This is a recipe that EVERYONE has had at one time or another. Our General Sales Manager, Chris Larum, has brought the bread to us here at KTAB and KRBC before - he says that he makes it, but we don't believe him - we're all pretty sure that his wife, Sherry makes it! No matter, though, because it is so tasty! I thought everyone would enjoy having this recipe. Be sure and follow it closely so that you can give some of the starter to your friends. I'm including the Starter as well as the Bread recipe. It's a little tedious - not hard - and well worth the wait for the 10 days.

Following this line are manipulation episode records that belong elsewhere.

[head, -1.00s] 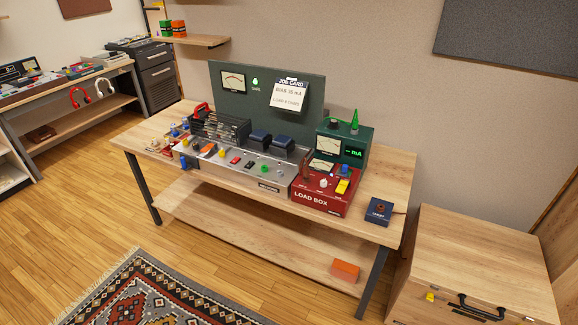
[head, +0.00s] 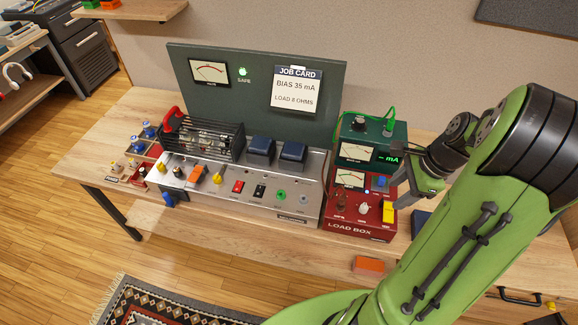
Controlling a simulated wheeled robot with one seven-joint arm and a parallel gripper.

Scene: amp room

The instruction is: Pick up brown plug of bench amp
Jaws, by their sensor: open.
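The bench amp (head: 262,206) is a silver chassis on the wooden bench, with a black cage and two dark blue transformers. My gripper (head: 402,190) is open, at the right of the load box and right of the brown piece. It seems empty; its fingers are partly hidden by its own body.
A green meter box (head: 372,154) stands behind the load box, with a green lead on top. Clear bench top (head: 85,160) shows at left.

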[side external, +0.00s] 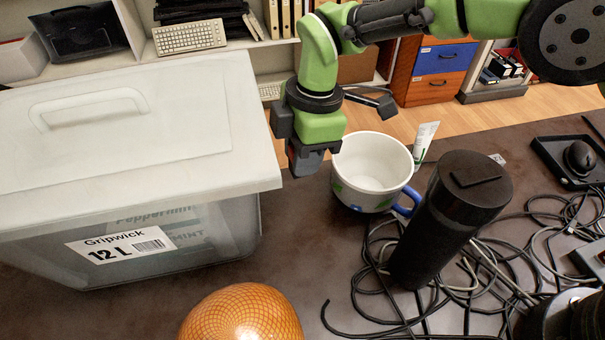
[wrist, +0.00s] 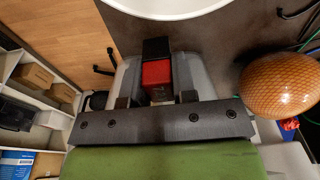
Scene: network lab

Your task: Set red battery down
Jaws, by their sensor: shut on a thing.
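The red battery (wrist: 157,74) shows in the wrist view as a small red block with a black end. My gripper (wrist: 158,84) is shut on it, with the battery between the two grey fingers. In the side external view my gripper (side external: 307,156) points down over the dark table (side external: 300,262), between the lidded bin and the white mug. I cannot make out the battery clearly in that view; the jaws mostly hide it. I cannot tell whether its lower end touches the table.
The clear bin (side external: 150,257) with a white lid stands close on the left. The white mug (side external: 372,160) with a blue handle is just right. An orange patterned ball (side external: 240,314) sits in front.

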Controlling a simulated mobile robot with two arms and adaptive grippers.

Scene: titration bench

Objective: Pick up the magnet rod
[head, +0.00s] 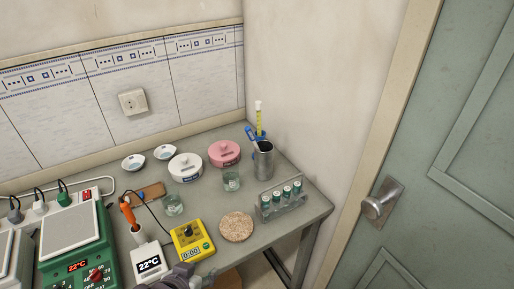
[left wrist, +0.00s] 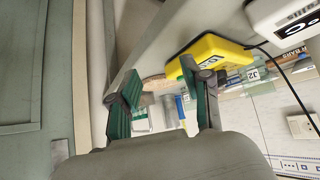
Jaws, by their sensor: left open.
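A metal cup (head: 263,163) stands at the right side of the bench near the wall. Several slender items stick up from it: a yellow-green one with a white top (head: 259,120), a blue one (head: 249,133) and a dark one. I cannot tell for sure which is the magnet rod. My left gripper (head: 182,275) shows at the bottom edge of the head view, by the front of the bench, well apart from the cup. In the left wrist view my left gripper (left wrist: 159,82) is open with green-padded fingers and nothing between them. My right gripper is not in view.
A yellow meter (head: 193,240), a cork mat (head: 236,227) and a vial rack (head: 283,204) stand between the left gripper and the cup. A green hotplate (head: 75,250) is left.

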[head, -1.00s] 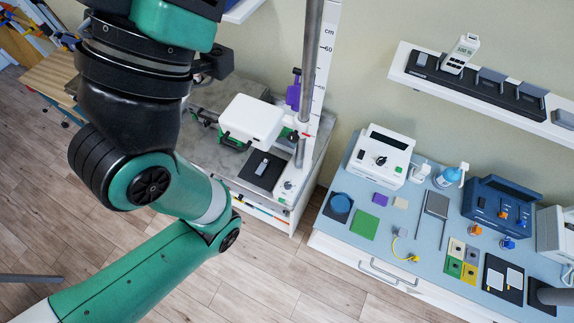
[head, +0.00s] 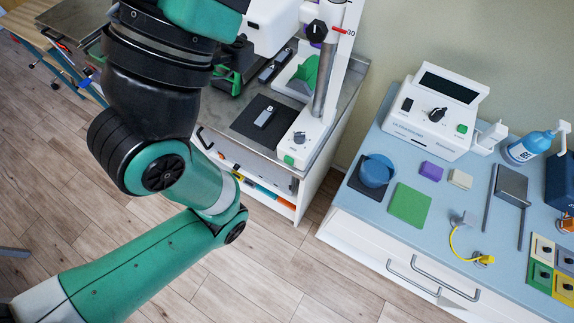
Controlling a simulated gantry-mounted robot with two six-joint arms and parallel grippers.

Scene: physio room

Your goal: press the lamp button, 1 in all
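A white stand base (head: 300,142) with a grey pole sits at the front right corner of the grey cabinet top. I cannot tell for sure that this is the lamp button. A white housing (head: 275,25), perhaps the lamp head, shows at the top edge, partly cut off and hidden by my arm. No gripper touches the green button.
A black pad (head: 260,125) with a small grey device lies left of the base. A separate blue-topped cabinet (head: 340,200) at right holds a white console (head: 435,112), a blue round item (head: 376,171), a green pad (head: 410,204) and a spray bottle (head: 530,147). Wood floor lies open between and before the cabinets.

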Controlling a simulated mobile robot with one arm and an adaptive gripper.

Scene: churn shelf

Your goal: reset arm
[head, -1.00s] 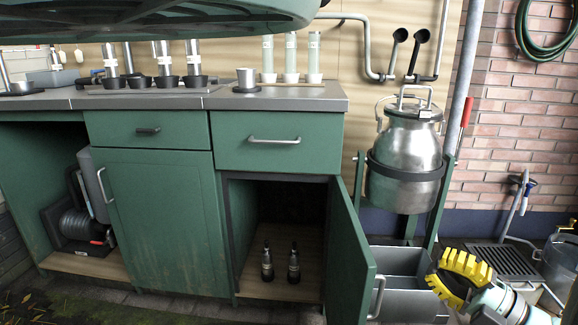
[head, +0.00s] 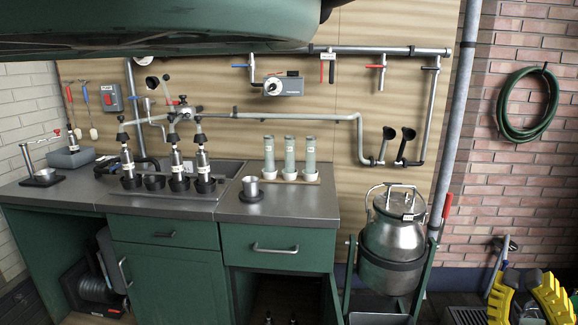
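My gripper (head: 525,285) is at the lower right corner of the head view, cut off by the frame edge. Its two yellow toothed fingers stand apart with a dark gap between them, and nothing shows in the gap. It is in front of the brick wall, to the right of the metal churn (head: 392,235), and apart from it. The rest of my arm is out of frame.
The green cabinet's worktop (head: 300,204) holds a metal cup (head: 250,187), several bottles in a black rack (head: 165,185) and three pale tubes (head: 289,157). Below, the cupboard is open, with two bottle tops visible. A hose (head: 527,103) hangs on the brick wall.

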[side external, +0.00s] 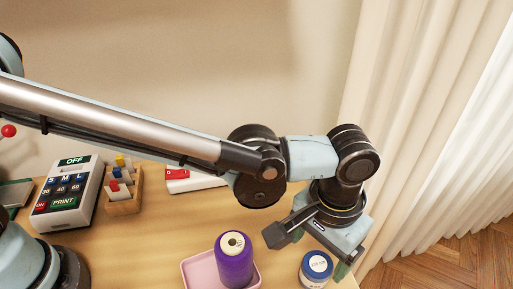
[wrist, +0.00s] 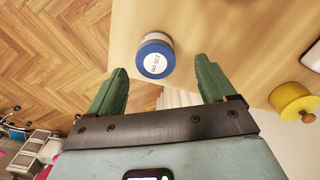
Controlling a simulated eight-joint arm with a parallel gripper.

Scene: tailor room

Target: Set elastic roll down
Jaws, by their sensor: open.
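The roll (side external: 317,266) stands upright on the wooden table near its right front edge. It has a blue rim and a white top label with small print. In the wrist view the roll (wrist: 155,60) lies in line with the gap between my green fingertips, and table surface shows around it. My gripper (side external: 318,252) is just above and beside the roll in the side view. Its fingers (wrist: 160,75) are spread apart with nothing clamped between them. I cannot tell the exact height gap between fingertips and roll.
A purple spool (side external: 234,266) stands on a pink tray (side external: 190,274) left of the roll. A yellow spool (wrist: 292,98) shows at right in the wrist view. A label printer (side external: 68,195) and a wooden box (side external: 124,203) stand at the left. The table edge is close to the roll.

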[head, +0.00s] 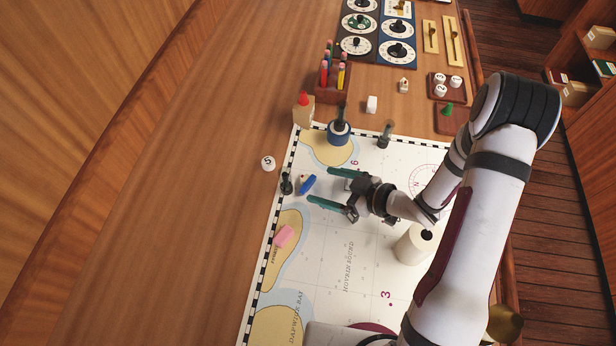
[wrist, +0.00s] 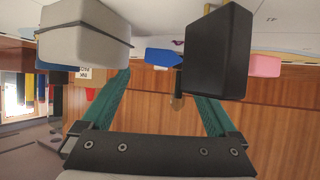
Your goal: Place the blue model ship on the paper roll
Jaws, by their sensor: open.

AMISH FRIENDSHIP BREAD STARTER
INGREDIENTS
1 (.25 ounce) package active dry yeast
1/4 cup warm water
1 cup all-purpose flour
1 cup granulated sugar
1 cup milk
DIRECTIONS
In a small bowl, dissolve yeast in water. Let stand 10 minutes. In a 1 gallon ziplock bag, combine 1 cup flour and 1 cup sugar. Mix thoroughly or flour will lump when milk is added. Slowly stir in 1 cup milk and dissolved yeast mixture. Seal bag and mash ingredients together. Consider this day 1 of the 10 day cycle. Leave out at room termperature.
Once you have made the starter, you will consider it Day One. You can also freeze this starter in 1 cup measures on Day 1 for later use. Frozen starter will take at least 3 hours at room termperature to thaw before using.
AMISH FRIENDSHIP BREAD
DO NOT use any type of metal spoon or bowl for mixing.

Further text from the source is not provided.